■ What you are asked to do: Select every line below containing the word "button".

■ Data lines:
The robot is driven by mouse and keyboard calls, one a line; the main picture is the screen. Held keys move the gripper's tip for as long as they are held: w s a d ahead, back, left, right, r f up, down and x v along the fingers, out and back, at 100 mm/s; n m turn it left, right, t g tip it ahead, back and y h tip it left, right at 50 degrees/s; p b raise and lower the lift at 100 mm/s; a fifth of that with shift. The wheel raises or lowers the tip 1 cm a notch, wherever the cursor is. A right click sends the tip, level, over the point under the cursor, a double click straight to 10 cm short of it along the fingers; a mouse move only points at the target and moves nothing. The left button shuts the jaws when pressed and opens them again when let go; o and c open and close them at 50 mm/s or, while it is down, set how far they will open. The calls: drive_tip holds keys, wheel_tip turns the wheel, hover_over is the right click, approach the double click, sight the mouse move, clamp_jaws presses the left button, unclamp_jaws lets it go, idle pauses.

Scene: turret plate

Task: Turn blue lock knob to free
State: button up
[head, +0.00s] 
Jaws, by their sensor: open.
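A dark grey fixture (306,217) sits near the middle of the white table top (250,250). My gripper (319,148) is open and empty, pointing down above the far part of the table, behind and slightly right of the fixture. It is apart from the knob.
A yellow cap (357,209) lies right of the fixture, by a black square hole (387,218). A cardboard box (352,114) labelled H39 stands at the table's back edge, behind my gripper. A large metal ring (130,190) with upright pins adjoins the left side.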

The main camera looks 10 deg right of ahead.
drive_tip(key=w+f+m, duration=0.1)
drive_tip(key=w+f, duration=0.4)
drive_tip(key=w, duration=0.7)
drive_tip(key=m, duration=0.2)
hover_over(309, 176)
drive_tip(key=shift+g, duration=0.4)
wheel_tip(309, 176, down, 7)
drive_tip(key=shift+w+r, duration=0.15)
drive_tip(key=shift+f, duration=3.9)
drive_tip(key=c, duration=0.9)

■ Answer to the exercise:
The robot is driven by mouse and keyboard calls, one a line; the main picture is the screen. Held keys move the gripper's tip for as long as they are held: w s a d ahead, back, left, right, r f up, down and x v along the fingers, out and back, at 100 mm/s; n m turn it left, right, t g tip it ahead, back and y h tip it left, right at 50 degrees/s; p b raise and lower the lift at 100 mm/s; a fifth of that with shift. The wheel raises or lowers the tip 1 cm a notch, wherever the cursor is. A right click sends the tip, level, over the point under the cursor, a double click straight to 10 cm short of it along the fingers; a mouse move only points at the target and moves nothing. The left button shuts the jaws when pressed and opens them again when let go; o and c open and close them at 50 mm/s or, while it is down, set how far they will open. The calls: drive_tip holds keys, wheel_tip turns the wheel, hover_over is the right click, approach the double click, sight the mouse move, clamp_jaws presses the left button, unclamp_jaws lets it go, idle pauses.
State: button up

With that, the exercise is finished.